The muck dredged at Isles was so hard to handle that the first contractor hired to dredge Lake of the Isles quit the job after a couple months in 1907. Even when the park board sued him, he wouldn’t resume work and sacrificed his bond instead. The dredged material was so wet that a system of dikes had to be built on the shores of Lake of the Isles to keep the muck from oozing back into the lake before it dried. It would have been difficult, at the very least, to carry that liquid dirt across the city in wagons.

Moreover, considerable fill was used around Isles: building up the shores of the lake from two to eleven feet along the entire western and southern shores, filling in the lake where two islands once existed near the south shore, building up bridge approaches for the linking of Isles with Calhoun and Cedar, and significantly enlarging the south island that remains. When Lake of the Isles was connected to Calhoun in 1911, the lagoon between them had to be dredged deeper than planned just to get enough fill to create the approaches for street and railroad bridges over the channel.

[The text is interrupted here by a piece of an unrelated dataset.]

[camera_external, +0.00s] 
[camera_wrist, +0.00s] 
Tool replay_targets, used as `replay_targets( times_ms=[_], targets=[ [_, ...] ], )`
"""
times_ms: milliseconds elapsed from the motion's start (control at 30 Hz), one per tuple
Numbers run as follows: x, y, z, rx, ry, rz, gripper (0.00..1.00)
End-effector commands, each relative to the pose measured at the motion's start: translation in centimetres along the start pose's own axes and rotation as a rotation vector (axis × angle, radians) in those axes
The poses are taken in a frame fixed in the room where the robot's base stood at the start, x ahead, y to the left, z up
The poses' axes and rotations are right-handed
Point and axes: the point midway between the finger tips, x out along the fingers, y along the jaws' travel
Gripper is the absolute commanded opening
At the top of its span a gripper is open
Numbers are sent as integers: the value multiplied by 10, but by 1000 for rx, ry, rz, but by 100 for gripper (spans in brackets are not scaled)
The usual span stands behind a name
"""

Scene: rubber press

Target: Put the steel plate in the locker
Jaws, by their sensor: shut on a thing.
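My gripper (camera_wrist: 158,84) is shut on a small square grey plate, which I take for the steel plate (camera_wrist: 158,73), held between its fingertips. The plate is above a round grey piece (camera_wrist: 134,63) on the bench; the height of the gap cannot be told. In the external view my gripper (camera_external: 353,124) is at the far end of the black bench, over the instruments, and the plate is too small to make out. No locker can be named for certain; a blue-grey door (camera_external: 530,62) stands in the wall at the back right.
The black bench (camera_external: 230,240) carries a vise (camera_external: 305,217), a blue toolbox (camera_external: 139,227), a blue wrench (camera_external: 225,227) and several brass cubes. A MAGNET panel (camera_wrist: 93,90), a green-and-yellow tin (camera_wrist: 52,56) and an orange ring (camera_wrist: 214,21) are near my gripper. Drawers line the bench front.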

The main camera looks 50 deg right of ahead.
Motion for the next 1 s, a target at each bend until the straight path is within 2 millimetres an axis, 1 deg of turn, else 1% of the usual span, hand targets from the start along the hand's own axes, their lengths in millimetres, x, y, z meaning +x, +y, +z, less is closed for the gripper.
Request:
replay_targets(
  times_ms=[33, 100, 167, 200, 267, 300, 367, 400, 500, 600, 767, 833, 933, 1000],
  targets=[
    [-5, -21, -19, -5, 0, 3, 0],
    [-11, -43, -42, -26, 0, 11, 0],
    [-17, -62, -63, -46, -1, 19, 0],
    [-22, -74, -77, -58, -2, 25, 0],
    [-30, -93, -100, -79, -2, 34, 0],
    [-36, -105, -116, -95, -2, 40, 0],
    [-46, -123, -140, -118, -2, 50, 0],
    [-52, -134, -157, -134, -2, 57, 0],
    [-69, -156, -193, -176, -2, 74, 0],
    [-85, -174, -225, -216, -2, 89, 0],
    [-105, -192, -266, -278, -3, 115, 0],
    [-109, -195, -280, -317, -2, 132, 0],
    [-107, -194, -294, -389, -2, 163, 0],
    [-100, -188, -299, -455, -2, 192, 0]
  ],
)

In addition, park land much closer to Lake of the Isles than Sandy Lake badly needed fill at the time. Among parks needing fill was Kenwood Park, just across the street from Lake of Isles, which was acquired in 1907 when Lake of the Isles dredging began. Eventually, in 1912, the board spent nearly $4,000 to buy fill for the low areas of Kenwood Park along Franklin Avenue. During the years Lake of the Isles was being dredged, the park board authorized a garbage dump at Bryant Square just to bring it up to grade so it could be improved, and in 1912 spent $6,000 on fill for that park. The Parade also badly needed fill and it was just over the hill from Lake of the Isles. Wirth had once proposed doubling the size of Spring Lake next to The Parade just to generate enough fill to make the low-lying land at The Parade useful. Jackson Square, lying between Lake of the Isles and Sandy Lake also needed fill. The difficulty of transporting oozing mud, and the needs of the park board for fill much closer to Lake of the Isles, make it unlikely at best that Lake of the Isles muck was used to fill Sandy Lake.

The final argument against that theory is that Wirth was a meticulous record-keeper and his reports make no mention of transporting thousands of yards of fill across the city. That Wirth did not devote much attention to Columbia Park relative to his work elsewhere in the city is clear, but it is doubtful that he filled Sandy Lake.

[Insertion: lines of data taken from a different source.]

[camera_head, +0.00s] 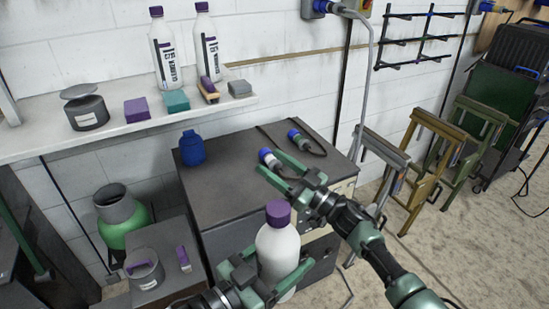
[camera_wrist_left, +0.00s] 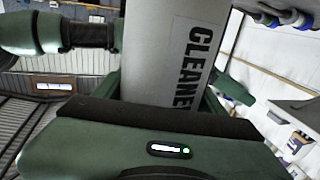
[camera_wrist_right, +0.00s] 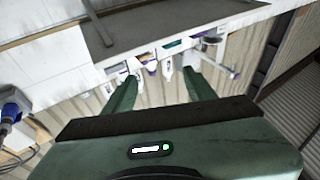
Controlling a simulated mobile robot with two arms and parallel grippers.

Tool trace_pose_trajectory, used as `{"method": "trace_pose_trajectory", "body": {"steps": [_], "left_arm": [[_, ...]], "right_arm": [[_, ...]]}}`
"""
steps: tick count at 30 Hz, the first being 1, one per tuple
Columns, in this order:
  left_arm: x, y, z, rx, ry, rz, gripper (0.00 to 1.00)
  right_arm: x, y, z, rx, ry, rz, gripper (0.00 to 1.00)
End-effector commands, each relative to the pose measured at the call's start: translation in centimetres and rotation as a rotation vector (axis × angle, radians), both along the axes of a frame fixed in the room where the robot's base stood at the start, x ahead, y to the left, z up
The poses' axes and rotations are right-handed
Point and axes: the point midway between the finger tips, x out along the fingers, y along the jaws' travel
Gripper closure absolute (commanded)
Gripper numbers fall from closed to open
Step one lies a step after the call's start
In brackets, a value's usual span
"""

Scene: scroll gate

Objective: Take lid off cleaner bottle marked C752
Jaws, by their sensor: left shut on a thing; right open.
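A white cleaner bottle (camera_head: 278,254) with a purple lid (camera_head: 277,212) stands roughly upright in my left gripper (camera_head: 275,274), in front of the dark cabinet. The lid is on. In the left wrist view the bottle (camera_wrist_left: 160,62) shows the word CLEANER; no C752 mark can be read. My left gripper is shut around the bottle's body. My right gripper (camera_head: 276,170) is open and empty, above the cabinet top, behind and above the lid. Its spread fingers also show in the right wrist view (camera_wrist_right: 160,88), with nothing between them.
The dark cabinet (camera_head: 225,190) carries a blue jar (camera_head: 192,148) and blue-white plugs with cables. The shelf (camera_head: 50,142) holds two white purple-capped bottles (camera_head: 163,50), sponges, a brush and a tin. A grey bucket (camera_head: 145,268) stands lower left. Folding trestles (camera_head: 430,150) stand right.

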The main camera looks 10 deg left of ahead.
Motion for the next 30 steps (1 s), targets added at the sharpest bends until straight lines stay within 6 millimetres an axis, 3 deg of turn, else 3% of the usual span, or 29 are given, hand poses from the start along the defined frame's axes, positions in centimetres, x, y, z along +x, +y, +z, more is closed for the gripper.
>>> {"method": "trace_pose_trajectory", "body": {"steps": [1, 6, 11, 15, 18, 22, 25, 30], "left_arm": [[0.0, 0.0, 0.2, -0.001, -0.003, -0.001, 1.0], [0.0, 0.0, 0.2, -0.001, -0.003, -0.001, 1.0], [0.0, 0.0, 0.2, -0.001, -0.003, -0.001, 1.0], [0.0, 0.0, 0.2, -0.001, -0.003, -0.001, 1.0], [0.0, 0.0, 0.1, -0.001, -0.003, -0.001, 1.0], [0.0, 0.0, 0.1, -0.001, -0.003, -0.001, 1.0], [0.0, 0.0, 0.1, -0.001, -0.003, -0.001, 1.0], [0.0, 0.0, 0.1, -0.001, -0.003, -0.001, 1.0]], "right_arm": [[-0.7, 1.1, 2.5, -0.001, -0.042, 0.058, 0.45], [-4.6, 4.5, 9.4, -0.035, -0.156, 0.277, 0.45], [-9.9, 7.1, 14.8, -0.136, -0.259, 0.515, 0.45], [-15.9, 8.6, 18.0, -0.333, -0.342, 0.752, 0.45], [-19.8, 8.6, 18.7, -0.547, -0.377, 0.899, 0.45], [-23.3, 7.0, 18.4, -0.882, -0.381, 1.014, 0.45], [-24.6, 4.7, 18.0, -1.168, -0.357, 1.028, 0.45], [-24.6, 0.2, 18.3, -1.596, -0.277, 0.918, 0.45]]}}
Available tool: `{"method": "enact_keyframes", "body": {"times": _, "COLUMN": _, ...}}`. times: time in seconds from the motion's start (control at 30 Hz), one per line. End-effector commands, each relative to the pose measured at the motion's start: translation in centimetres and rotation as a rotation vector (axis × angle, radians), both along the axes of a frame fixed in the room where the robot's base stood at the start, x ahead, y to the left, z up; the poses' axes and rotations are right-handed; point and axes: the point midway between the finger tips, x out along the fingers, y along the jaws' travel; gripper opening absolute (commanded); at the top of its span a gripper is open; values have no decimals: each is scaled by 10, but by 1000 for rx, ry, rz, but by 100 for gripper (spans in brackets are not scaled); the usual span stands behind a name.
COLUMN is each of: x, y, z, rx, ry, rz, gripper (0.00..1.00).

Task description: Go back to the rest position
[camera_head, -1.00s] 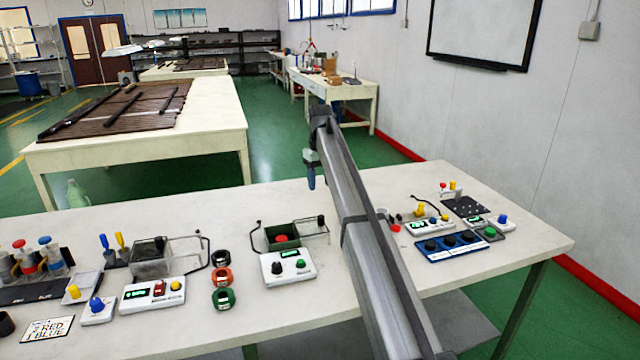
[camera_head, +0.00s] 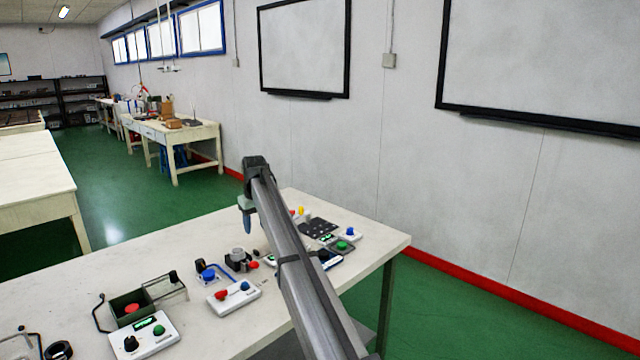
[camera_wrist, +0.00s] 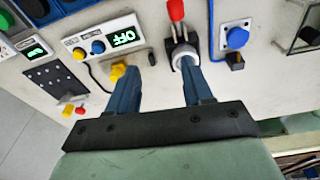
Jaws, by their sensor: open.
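My gripper (camera_wrist: 158,78) shows in the wrist view with its two blue fingers apart and nothing between them. It hangs over the white worktable (camera_wrist: 265,75). Beyond the fingertips are a white control box reading OFF (camera_wrist: 105,38) and a red-knobbed device with a round metal part (camera_wrist: 183,50). A yellow knob lies beside the left finger. In the head view my arm reaches across the table, and my gripper (camera_head: 246,222) points down at its far end, above the table's back area. The fingertips are too small there to judge.
On the table in the head view are a white box with red and blue knobs (camera_head: 234,296), a green-displayed box (camera_head: 144,336), a clear-walled container (camera_head: 165,285) and a black panel (camera_head: 318,227). The wall stands behind the table. A second table (camera_head: 30,180) is at far left.

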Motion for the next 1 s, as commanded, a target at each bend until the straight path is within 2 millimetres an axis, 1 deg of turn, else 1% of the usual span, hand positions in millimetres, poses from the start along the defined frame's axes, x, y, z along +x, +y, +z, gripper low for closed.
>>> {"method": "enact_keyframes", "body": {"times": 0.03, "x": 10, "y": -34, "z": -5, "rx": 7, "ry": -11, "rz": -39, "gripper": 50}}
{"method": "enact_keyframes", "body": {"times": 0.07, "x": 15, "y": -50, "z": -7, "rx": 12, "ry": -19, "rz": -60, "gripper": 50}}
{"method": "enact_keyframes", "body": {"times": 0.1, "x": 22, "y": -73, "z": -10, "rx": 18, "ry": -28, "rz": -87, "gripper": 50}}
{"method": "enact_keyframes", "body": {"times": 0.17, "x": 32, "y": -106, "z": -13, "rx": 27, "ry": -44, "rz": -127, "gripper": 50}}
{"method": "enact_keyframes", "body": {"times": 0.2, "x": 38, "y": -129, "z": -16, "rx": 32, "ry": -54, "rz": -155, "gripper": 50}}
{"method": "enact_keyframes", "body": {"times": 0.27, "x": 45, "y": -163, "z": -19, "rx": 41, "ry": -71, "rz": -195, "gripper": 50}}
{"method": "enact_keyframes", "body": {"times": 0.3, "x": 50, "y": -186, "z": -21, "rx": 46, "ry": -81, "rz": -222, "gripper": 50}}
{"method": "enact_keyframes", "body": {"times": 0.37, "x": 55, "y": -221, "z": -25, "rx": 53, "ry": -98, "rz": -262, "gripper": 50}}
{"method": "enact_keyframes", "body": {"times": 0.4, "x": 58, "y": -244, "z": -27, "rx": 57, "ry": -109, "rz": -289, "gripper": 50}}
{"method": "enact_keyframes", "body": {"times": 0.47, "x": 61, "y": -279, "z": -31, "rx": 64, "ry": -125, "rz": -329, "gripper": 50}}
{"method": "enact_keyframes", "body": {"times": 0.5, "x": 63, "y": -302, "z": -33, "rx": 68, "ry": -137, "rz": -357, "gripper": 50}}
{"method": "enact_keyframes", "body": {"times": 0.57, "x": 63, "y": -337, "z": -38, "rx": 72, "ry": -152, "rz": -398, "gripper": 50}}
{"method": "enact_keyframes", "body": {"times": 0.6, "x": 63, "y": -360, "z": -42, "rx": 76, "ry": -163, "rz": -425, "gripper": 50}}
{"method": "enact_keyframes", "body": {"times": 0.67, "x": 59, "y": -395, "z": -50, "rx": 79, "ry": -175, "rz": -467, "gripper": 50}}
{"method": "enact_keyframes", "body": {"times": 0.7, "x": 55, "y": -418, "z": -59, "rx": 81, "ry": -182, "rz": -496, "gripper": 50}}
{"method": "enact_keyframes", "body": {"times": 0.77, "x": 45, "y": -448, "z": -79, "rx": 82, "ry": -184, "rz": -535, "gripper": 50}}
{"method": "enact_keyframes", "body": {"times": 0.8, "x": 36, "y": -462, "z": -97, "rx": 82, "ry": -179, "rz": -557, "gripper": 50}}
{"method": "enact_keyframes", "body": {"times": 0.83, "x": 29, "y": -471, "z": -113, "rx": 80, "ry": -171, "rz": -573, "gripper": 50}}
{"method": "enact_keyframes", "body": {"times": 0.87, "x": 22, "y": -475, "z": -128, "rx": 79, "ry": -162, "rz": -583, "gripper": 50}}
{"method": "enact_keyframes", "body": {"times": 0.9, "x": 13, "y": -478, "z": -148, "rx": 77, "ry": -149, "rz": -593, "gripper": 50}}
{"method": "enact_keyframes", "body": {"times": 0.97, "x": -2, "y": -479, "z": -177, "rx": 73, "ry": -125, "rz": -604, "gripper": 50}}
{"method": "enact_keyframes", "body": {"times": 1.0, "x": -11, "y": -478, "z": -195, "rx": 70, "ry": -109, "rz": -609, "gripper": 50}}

In 1933, Wirth reported that attempts to reestablish Sandy Lake would not be desirable because there was no source of water other than ground water and with no movement of water the lake would become stagnant and unsanitary. Moreover, in Wirth’s opinion soil conditions were not good for the re-creation of a lake there. Wirth also explained that plans to further develop the area as a golf course and recreation field would be of great value to the neighborhood.

Columbia Golf Course

Early in the history of Columbia Park, the park board wasn’t sure what to do with the land. In 1898 it granted Patrick Ryan, perhaps the same Patrick Ryan who had served as a park commissioner 1890-1896, permission to cultivate the low land in the park. The following year the board gave some consideration to creating an arboretum at the park. Subsequent proposals for the park included making it into a “popular resort” (1905), a golf course (1910) and a large athletic field (1912).

The 1910 recommendation eventually was preferred. Following the popular development of a nine-hole golf course at Glenwood (Wirth) Park in 1916, the park board created a six-hole course with sand greens at Columbia in 1917. After only a year of operation, the park board realized that six holes was too short for a golf course and by 1920, expanded it to nine holes, still with sand greens however. It took only two more years to realize that 18 holes were needed and in 1922 the course was expanded again. The new course was so popular that golfers had to be turned away, which led the park board to build a golf club house, called a community center, in 1924. Revenues from golf were expected to pay for the building, which cost about $70,000 to build. Suggested names for the golf club house included “House of Seven Gables” and “Deming Hall,” but the name eventually chosen in 1930 was “The Manor.”

Golf continued to increase in popularity leading to the implementation of a registration system in 1927 to eliminate long waits for tee times. With the onset of the depression, however, golf’s popularity took a big hit. Rounds played at Columbia dropped by 30% in 1934 as they did at other courses, except Armour (Gross) Golf Course, which was the only course with an irrigation system to water the fairways. Even though the Columbia course was upgraded to grass greens in 1935, with the help of federal work relief funds, the course continued to operate at a loss for many years.

In the late 1960s, Columbia was upgraded from a length of 4600 yards to 6200 yards to keep it competitive. The locker rooms at Columbia were upgraded in 1987 and the club house was remodeled in 1990.

Columbia Golf Course was the first Minneapolis course to have a Golf Learning Center added in the 1990s.

A new concrete patio and entrance steps to The Manor were poured in 2007 and a new irrigation system on the course was installed in 2009. In 2011 a tree inventory was taken at the course to help plan for maintenance and potential replacement of ash trees.

Trivia

In 1900, 150 tons of hay were harvested from Columbia Park, Lake of the Isles, Lyndale Park and Minnehaha Parkway.

In 1923 the park board approved creating an auto tourist camp at Columbia Park, similar to the one developed at Minnehaha Park, but it was never developed.